So this is a proof of concept, and the next time, I would, of course, have to choose a different song, and so the number of experiments is limited to the number of songs or poems I know, and it is a time consuming procedure.

If the rules say 'name a number spontaneusly - in 2 seconds', I'm pretty sure nobody can produce repeatedly random numbers. But given enough time, you can.

4
  • I quite like this response and the modulo was exactly what I was thinking: pick a huge number (random as you can), and mod it to be in the correct range (mod 100 + 1).
    – mflo-ByeSE
    Commented Oct 26, 2016 at 17:38
  • 1
    Computers commonly use the current time as their random seed. Humans could do likewise: use your best estimate of the current time to the second, modulo an odd number (to ensure that the part of the time that you're bad at estimating gets lost in the shuffle).
    – Brilliand
    Commented May 31, 2017 at 21:56
  • I'd argue that this would still be pseudorandom: It is seeded by the clock you're looking at, or by the state of your brain/memory in terms of which songs you can most easily recall. So it is deterministic, although the underlying factors would be extremely difficult to detect. Some hypothetical soulmate who would know your state of mind "infinitely well" might be able to guess the songs you'd pick and which modulo you'd prefer.
    – okdewit
    Commented Feb 11, 2021 at 23:30
  • 2
    @Brilliand You might be interested to know that poker players do this in practice. If you come to the conclusion that the right play might be 25% Call / 75% raise, glance at your watch. If the seconds hand is between 0 and 15 you call, and between 15 and 60 you raise.
    – Chuu
    Commented Jul 20, 2022 at 16:31
5

Empirically, humans can't choose truly random numbers.

If our thoughts aren't based on our prior thoughts, what are they based on?

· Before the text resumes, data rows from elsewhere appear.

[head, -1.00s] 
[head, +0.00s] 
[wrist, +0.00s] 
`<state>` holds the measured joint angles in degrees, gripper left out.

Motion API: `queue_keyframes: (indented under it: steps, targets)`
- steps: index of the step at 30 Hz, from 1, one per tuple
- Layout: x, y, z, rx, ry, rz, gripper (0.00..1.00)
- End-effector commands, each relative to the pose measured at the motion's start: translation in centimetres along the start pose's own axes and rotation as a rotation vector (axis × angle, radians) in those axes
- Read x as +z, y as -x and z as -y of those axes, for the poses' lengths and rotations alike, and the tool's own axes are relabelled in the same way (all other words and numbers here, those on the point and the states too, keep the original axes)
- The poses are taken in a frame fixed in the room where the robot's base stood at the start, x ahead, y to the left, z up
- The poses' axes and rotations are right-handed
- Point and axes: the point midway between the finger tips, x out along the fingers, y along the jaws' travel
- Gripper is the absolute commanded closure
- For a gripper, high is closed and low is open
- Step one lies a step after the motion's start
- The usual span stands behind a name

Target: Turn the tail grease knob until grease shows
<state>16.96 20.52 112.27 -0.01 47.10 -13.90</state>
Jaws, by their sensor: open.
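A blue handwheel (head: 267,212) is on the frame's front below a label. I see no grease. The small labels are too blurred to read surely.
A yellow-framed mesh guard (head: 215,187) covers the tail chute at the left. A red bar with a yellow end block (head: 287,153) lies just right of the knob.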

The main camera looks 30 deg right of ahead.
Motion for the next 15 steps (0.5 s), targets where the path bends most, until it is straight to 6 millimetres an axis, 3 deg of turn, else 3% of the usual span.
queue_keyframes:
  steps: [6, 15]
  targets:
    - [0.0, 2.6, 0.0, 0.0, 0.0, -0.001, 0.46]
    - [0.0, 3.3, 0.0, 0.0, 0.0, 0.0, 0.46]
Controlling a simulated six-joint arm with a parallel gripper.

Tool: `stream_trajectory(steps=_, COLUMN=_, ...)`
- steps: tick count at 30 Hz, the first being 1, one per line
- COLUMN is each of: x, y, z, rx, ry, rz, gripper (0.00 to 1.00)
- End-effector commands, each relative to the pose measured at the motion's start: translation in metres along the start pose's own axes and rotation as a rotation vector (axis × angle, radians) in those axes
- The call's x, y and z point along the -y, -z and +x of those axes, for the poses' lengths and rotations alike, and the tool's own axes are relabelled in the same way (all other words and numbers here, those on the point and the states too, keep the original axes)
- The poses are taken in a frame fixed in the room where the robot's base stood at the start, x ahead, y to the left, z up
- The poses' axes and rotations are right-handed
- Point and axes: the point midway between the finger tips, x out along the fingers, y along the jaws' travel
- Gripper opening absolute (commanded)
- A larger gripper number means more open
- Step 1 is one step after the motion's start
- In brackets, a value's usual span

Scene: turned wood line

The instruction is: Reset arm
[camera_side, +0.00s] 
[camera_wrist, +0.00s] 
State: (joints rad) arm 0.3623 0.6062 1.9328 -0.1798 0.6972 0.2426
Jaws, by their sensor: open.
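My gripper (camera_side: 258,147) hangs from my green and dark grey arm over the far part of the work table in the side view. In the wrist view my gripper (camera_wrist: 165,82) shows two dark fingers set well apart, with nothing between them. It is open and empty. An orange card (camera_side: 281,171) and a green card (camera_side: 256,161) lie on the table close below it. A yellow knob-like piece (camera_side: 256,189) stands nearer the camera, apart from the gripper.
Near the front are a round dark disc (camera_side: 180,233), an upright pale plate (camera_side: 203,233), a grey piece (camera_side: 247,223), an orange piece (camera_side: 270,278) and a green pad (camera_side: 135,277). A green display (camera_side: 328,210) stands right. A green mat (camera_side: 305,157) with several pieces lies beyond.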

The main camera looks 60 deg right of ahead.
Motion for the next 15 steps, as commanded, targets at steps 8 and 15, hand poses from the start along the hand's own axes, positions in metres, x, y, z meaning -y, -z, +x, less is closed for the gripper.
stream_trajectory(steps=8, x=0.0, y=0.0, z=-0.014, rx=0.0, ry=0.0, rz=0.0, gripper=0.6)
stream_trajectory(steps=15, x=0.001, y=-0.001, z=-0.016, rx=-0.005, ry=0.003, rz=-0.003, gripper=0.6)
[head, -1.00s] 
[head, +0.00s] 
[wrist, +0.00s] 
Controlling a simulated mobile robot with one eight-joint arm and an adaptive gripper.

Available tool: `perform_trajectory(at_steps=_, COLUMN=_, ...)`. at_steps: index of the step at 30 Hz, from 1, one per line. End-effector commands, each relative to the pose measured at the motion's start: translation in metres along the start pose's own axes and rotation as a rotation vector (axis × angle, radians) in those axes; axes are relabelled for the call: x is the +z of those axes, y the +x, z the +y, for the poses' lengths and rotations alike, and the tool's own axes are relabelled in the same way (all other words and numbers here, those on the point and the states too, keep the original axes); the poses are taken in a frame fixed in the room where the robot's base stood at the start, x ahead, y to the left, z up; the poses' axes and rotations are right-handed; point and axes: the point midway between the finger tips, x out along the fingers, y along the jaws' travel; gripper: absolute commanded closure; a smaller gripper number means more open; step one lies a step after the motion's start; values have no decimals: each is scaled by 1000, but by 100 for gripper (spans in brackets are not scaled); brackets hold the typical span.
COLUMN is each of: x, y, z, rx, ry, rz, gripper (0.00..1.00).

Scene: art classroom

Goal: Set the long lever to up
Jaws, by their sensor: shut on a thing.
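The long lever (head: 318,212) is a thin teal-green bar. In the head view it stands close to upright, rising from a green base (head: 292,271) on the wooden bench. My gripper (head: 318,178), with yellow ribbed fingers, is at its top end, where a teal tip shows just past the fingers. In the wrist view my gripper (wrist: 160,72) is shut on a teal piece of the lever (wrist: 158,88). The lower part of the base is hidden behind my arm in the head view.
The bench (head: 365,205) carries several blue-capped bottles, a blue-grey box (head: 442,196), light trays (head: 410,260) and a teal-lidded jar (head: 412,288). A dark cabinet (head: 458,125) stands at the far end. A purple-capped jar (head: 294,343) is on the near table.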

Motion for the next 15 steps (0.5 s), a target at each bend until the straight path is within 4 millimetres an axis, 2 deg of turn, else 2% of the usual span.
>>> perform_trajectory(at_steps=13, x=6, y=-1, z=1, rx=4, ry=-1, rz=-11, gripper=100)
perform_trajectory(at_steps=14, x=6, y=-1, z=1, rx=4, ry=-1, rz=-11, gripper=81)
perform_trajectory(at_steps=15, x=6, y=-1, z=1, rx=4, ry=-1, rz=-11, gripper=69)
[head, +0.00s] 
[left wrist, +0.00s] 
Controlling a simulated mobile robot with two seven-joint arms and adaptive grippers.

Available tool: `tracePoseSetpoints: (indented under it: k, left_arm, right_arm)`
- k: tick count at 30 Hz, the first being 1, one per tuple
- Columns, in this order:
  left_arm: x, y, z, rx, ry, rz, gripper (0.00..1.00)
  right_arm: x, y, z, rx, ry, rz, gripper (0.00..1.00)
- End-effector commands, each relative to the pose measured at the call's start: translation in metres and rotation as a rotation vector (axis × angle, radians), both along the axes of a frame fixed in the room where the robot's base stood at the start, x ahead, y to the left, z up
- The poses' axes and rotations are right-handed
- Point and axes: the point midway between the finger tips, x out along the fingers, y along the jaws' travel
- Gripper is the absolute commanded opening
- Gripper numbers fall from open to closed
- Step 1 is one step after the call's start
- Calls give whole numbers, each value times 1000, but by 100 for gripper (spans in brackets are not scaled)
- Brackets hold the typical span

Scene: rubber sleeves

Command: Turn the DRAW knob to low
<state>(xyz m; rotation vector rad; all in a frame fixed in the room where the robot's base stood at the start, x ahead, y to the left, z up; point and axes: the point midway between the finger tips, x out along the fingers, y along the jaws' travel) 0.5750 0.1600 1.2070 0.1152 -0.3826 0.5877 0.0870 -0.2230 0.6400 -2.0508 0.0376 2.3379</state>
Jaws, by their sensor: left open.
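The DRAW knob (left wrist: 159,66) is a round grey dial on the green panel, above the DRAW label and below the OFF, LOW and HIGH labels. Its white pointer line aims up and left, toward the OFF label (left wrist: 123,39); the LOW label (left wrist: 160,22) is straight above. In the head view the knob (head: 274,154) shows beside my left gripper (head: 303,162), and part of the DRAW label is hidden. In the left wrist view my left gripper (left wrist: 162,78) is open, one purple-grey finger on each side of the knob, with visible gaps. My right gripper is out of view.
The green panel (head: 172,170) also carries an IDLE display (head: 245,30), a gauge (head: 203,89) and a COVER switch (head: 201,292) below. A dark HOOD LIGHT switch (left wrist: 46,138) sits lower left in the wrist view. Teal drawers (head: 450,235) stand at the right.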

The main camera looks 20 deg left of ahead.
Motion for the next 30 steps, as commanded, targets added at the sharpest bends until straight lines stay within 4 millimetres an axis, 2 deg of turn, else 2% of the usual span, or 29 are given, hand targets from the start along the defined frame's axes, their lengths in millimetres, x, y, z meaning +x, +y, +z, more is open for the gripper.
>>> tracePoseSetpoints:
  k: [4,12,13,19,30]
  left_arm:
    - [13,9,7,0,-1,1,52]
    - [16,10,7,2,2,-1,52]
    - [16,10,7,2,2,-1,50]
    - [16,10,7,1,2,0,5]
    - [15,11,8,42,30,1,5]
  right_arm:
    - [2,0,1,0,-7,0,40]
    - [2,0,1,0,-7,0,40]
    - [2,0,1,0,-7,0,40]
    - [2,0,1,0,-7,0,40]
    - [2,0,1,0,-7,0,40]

If you don't have something to build off of it seems like you don't have anything.

4
  • 2
    By your argument, a newborn must either be "born" with thoughts or not be able to have any thoughts of his/her own, ever. Stimulus from the environment forms basis for "new" thought, yes? Commented Mar 24, 2012 at 18:54
  • @ThisIsNotAnId I can use the environment around me to generate a random number. For example, on my computer I always display the number of seconds so that I have a psuedo-random number generator to use when I want one. However, that is not me generating a random number. Taking in input from the environment is not generating. Commented Mar 28, 2012 at 21:05
  • @KellerScholl Aren't you falling in plain determinism? Not that I have a problem with it, but in that approach, there's no random at all.
    – Alpha
    Commented Apr 14, 2012 at 1:58
  • Your link is broken.
    – njs
    Commented Apr 11, 2018 at 0:52
4

I think that this question has been answered to some degree outside of philosophy. There are several mathematical studies that have demonstrated that when humans are asked to provide strings of random numbers, they turn out not to be random at all, and that similar patterns may be found within the strings. The philisphical question is of course, are the patterns real? There is an occurrence of the same integer, and adjacent integers, and integers within specific sets of 10 from one ending in zero to the next,(10-20, 20-30,etc.) that greatly exceeds statistical probability of the occurrence. If given a choice from 1 to very large numbers, say a trillion, the strings are skewed toward lower numbers.

1
  • 1
    Any chance I might be able to persuade you to back your answer up with references to some of the studies you are talking about?
    – Joseph Weissman
    Commented Jan 7, 2012 at 18:06
2

Douglas Hofstadter has something to say about randomness in his book Godel, Escher, Bach. In chapter 19 he explores the complexities of mathematics and meaning as they could apply to Artificial Machine Intelligence. Its a daunting subject, and Hofstadter chooses to understand human intelligence as having the 'right stuff' to randomize. I should add he does not detail a specific human capacity for randomization. He recaps his thoughts on creativity itself within the general frame where machine and human processes, might, possibly intersect.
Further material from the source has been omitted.